AIM
Leaving the pictures aside, transcribe every line below exactly.
====
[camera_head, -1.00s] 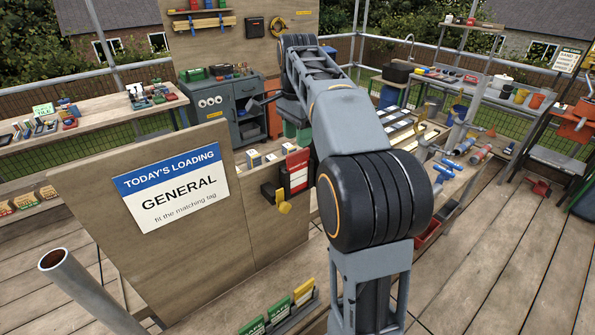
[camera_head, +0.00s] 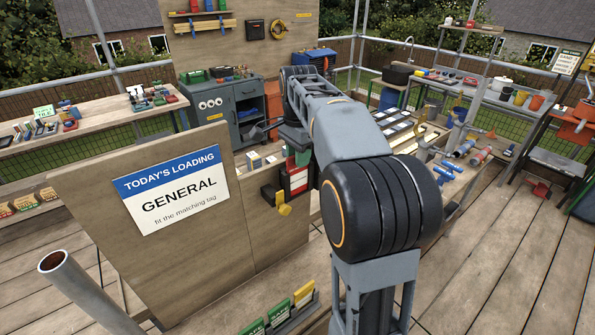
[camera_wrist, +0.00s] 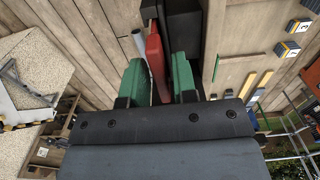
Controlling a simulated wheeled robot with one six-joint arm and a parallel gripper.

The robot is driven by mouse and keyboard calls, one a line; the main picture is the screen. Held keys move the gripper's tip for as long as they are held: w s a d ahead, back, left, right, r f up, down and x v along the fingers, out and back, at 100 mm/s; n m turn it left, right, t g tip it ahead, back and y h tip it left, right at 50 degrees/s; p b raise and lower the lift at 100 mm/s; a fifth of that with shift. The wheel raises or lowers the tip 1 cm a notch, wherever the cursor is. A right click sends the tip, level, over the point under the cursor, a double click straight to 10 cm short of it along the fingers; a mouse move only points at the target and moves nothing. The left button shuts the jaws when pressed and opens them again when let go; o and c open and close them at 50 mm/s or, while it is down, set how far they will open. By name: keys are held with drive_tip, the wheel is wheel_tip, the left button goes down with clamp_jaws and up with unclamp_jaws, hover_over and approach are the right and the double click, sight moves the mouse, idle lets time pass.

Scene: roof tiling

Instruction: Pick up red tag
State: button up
====
CORRECT RESULT
[camera_head, -1.00s] 
[camera_head, +0.00s] 
[camera_wrist, +0.00s] 
Controlling a simulated wheeled robot with one six-joint arm and a parallel gripper.

The robot is driven by mouse and keyboard calls, one a line; the main picture is the screen. Held keys move the gripper's tip for as long as they are held: w s a d ahead, back, left, right, r f up, down and x v along the fingers, out and back, at 100 mm/s; n m turn it left, right, t g tip it ahead, back and y h tip it left, right at 50 degrees/s; p b raise and lower the lift at 100 mm/s; a fifth of that with shift. The wheel raises or lowers the tip 1 cm a notch, wherever the cursor is. A right click sends the tip, level, over the point under the cursor, a double click straight to 10 cm short of it along the fingers; a mouse move only points at the target and moves nothing. The left button shuts the jaws when pressed and opens them again when let go; o and c open and close them at 50 mm/s or, while it is down, set how far they will open. By name: keys are held with drive_tip, the wheel is wheel_tip, the left button goes down with clamp_jaws and up with unclamp_jaws, hover_over and approach are the right and the double click, sight moves the mouse, idle lets time pass.

Scene: roof tiling

Instruction: Pick up red tag
State: button up

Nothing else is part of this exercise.